Please print exactly the lines below, from the start of the material up to and including the line with "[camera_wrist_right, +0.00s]", but none of the pictures.

Items from a data source:
____

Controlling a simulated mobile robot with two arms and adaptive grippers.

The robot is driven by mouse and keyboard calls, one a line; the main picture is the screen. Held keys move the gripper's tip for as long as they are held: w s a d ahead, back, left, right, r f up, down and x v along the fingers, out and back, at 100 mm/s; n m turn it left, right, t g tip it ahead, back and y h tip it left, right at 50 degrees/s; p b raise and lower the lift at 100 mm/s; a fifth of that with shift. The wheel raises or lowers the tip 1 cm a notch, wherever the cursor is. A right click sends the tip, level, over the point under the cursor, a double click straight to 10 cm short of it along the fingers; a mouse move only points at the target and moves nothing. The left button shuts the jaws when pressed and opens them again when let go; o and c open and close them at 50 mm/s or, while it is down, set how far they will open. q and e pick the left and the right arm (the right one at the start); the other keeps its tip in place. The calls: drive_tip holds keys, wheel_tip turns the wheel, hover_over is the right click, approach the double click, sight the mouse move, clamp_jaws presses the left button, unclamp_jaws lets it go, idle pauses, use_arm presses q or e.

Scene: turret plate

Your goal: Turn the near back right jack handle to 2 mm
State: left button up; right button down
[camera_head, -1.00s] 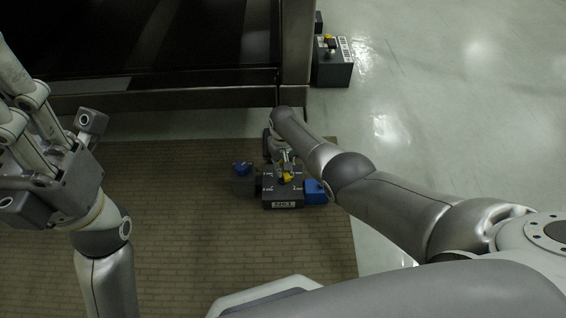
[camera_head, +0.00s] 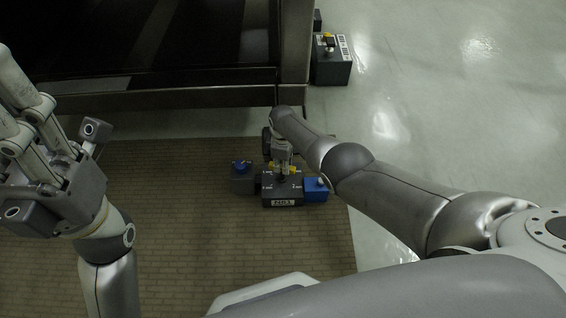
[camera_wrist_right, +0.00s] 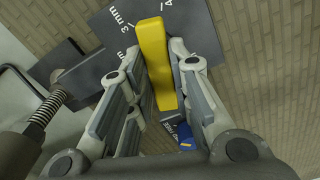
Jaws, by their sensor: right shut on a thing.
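The yellow jack handle (camera_wrist_right: 153,50) stands between the two fingers of my right gripper (camera_wrist_right: 158,95) in the right wrist view, and the gripper is shut on it. The handle sits on a dark box face with white marks, "3 mm" on one side and a partly cut-off "4" on the other. In the head view my right gripper (camera_head: 283,172) points down onto the dark jack box (camera_head: 283,187), with bits of yellow showing around it. A light label plate (camera_head: 283,203) is on the box's near side. My left gripper (camera_head: 60,165) hangs at the left, away from the box; its fingertips are unclear.
A blue block (camera_head: 315,190) adjoins the jack box at right, and a dark block with a blue knob (camera_head: 241,168) at left. A dark metal frame (camera_head: 180,99) crosses behind. Another grey box (camera_head: 331,68) stands beyond it. The brick-patterned mat (camera_head: 190,235) in front is clear.

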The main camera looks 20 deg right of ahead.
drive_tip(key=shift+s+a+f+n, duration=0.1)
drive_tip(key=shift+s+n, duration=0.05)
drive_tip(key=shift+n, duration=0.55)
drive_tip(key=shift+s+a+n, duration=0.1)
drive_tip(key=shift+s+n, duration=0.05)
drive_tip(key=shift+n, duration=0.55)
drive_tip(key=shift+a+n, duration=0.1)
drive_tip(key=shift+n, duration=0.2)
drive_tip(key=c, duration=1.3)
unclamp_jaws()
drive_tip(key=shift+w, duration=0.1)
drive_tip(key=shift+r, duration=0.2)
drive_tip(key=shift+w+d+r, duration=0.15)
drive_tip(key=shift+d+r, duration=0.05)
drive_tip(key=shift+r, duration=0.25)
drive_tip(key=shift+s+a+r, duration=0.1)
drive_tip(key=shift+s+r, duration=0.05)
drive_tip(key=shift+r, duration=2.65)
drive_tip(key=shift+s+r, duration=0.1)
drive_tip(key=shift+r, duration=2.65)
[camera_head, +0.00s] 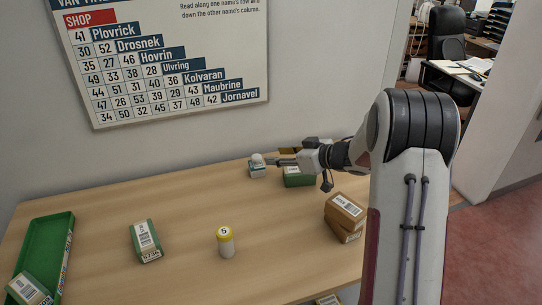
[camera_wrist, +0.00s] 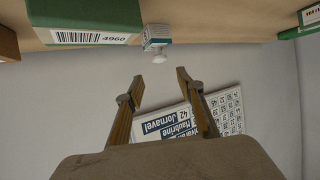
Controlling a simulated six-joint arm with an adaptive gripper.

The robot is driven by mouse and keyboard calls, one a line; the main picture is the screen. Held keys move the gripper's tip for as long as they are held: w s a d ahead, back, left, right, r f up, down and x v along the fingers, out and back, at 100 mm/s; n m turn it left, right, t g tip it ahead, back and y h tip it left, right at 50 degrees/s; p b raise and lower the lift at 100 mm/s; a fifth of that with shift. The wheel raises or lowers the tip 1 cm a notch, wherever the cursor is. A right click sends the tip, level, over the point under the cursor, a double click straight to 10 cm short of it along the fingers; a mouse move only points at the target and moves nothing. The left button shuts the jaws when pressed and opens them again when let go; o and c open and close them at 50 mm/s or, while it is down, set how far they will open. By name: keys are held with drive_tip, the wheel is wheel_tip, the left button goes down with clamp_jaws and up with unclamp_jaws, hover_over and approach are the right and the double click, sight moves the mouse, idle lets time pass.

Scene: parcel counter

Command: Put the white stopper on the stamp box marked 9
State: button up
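The white stopper (camera_head: 257,158) is a small round piece on top of a small white and green box (camera_head: 258,172) at the back of the table. In the wrist view, which is upside down, the stopper (camera_wrist: 160,57) touches the box (camera_wrist: 156,38). I cannot read a 9 on this box. My gripper (camera_head: 276,161) is level just right of the stopper in the head view. In the wrist view its two fingers (camera_wrist: 161,78) are apart with nothing between them. The stopper shows just beyond the fingertips, in line with the gap.
A green box (camera_head: 298,178) stands right of the small box, close under my gripper. Brown boxes (camera_head: 345,215) are stacked at the right. A wall chart (camera_head: 165,60) hangs behind.

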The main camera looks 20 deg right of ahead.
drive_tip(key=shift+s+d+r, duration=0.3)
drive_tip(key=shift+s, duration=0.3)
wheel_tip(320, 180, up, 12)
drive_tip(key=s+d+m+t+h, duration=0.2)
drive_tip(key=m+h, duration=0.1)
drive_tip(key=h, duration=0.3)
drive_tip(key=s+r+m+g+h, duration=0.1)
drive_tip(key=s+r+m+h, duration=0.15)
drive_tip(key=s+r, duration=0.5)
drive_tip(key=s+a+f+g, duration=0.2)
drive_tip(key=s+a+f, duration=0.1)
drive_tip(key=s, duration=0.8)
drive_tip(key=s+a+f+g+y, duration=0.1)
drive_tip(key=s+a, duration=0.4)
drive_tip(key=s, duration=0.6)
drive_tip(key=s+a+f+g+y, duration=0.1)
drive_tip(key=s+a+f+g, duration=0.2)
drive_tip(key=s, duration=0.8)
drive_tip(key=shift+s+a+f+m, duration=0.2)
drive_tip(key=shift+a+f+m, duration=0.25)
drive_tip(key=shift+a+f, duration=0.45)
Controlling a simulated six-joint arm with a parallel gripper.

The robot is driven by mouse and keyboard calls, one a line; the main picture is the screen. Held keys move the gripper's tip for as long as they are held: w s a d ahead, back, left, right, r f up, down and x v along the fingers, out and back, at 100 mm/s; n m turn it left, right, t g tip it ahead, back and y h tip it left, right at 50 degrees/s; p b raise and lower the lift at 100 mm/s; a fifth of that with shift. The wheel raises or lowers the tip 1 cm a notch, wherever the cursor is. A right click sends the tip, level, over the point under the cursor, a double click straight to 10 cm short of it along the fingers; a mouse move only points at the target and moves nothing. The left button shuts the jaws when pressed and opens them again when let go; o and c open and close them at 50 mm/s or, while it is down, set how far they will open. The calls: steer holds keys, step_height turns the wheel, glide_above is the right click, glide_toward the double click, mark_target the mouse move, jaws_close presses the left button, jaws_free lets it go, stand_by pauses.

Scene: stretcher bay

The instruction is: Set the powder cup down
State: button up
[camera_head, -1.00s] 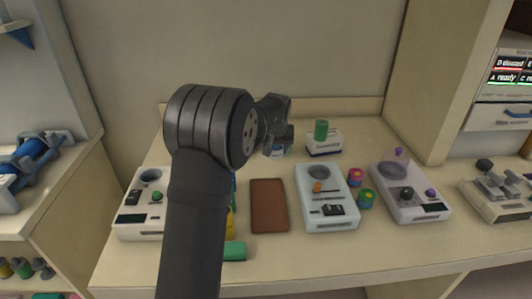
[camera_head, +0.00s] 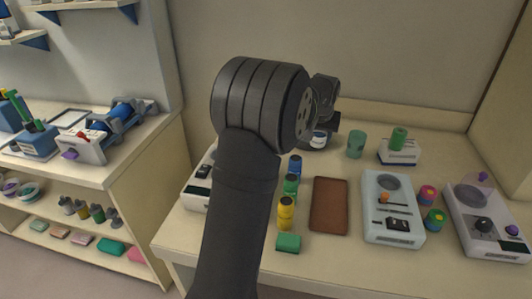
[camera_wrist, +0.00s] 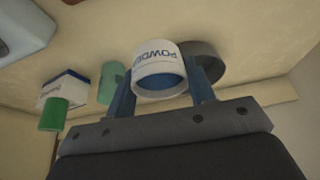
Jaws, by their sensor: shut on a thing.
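The powder cup (camera_wrist: 157,62) is white with blue lettering and a blue inside. In the wrist view it sits between the two blue fingers of my gripper (camera_wrist: 165,92), which is shut on it. In the head view a small part of the cup (camera_head: 318,138) shows below my gripper (camera_head: 327,128), at the back of the bench (camera_head: 340,255). A grey round piece (camera_wrist: 205,52) is close behind the cup. I cannot tell whether the cup touches it or the bench.
A teal cup (camera_head: 356,144) and a white box with a green cylinder (camera_head: 398,151) stand to the right. A brown mat (camera_head: 329,205), several small bottles and a white device (camera_head: 392,208) are in front. My arm hides part of the left bench.

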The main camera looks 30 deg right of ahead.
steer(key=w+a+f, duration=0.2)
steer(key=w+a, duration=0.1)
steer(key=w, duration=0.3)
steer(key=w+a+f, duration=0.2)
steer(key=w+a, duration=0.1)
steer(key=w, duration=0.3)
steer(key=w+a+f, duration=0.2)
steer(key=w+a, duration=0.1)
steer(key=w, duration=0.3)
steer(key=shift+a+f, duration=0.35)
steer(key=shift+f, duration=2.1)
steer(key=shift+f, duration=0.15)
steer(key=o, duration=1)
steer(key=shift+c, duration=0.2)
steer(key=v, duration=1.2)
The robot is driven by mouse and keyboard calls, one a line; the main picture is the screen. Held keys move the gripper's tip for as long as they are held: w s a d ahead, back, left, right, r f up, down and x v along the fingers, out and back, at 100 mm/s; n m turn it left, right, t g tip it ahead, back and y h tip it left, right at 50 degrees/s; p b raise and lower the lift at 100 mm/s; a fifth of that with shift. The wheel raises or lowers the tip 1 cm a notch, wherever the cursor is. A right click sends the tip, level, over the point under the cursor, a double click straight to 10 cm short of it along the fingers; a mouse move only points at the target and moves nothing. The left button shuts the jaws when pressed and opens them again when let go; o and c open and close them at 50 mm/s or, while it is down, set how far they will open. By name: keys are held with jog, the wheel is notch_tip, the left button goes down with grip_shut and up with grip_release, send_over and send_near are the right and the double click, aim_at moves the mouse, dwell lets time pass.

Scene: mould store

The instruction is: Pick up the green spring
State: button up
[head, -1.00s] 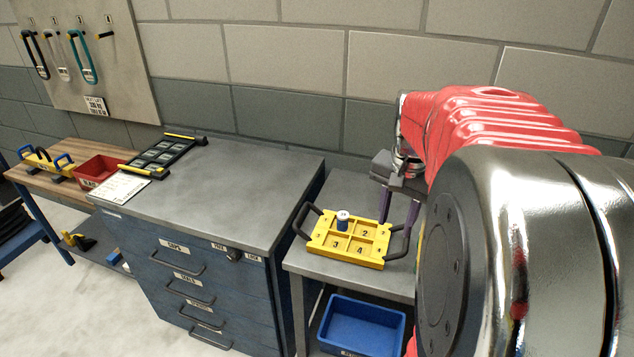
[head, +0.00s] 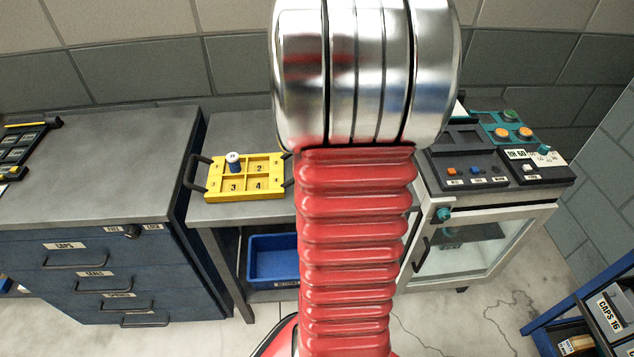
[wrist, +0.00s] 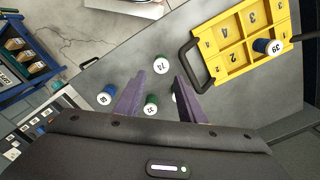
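Two green pieces with white numbered tops stand on the grey bench in the wrist view. The green piece marked 74 (wrist: 161,64) is beyond my fingertips. The green piece that seems marked 32 (wrist: 151,106) shows between my fingers, nearer the palm. I cannot tell from their shape whether they are springs. My gripper (wrist: 169,83) has purple fingers; it is open, with nothing held between them. In the head view my arm hides the gripper and these pieces.
A blue numbered piece (wrist: 105,96) stands left of my fingers; another white top is partly hidden by the right finger. The yellow tray (head: 244,191) has a blue piece (head: 234,164) in its upper-left compartment. A machine (head: 495,165) and drawer cabinet (head: 100,270) flank the bench.

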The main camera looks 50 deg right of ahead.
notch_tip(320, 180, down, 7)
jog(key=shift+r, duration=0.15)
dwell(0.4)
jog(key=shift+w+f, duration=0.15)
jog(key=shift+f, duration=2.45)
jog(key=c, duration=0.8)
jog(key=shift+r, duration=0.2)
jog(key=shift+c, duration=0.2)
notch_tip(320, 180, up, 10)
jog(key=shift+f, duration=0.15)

____

» Expected answer:
Controlling a simulated mobile robot with two arms and adaptive grippers.

The robot is driven by mouse and keyboard calls, one a line; the main picture is the screen. Held keys move the gripper's tip for as long as they are held: w s a d ahead, back, left, right, r f up, down and x v along the fingers, out and back, at 100 mm/s; n m turn it left, right, t g tip it ahead, back and y h tip it left, right at 50 degrees/s; p b raise and lower the lift at 100 mm/s; a fifth of that with shift. The wheel raises or lowers the tip 1 cm a notch, wherever the cursor is. A right click sends the tip, level, over the point under the cursor, a double click straight to 10 cm short of it along the fingers; a mouse move only points at the target and moves nothing. The left button shuts the jaws when pressed and opens them again when let go; o and c open and close them at 50 mm/s or, while it is down, set how far they will open. q and e pick the left and the right arm (the right one at the start); the other keeps its tip in place. The calls: drive_tip holds keys, wheel_tip turns the wheel, hover_over is the right click, approach the double click, sight the mouse move, clamp_jaws presses the left button, unclamp_jaws lets it go, idle pauses, use_arm presses q or e.

Scene: turret plate

Your goal: Turn the near back right jack handle to 2 mm
State: left button up; right button down
[camera_head, -1.00s] 
[camera_head, +0.00s] 
[camera_wrist_right, +0.00s] 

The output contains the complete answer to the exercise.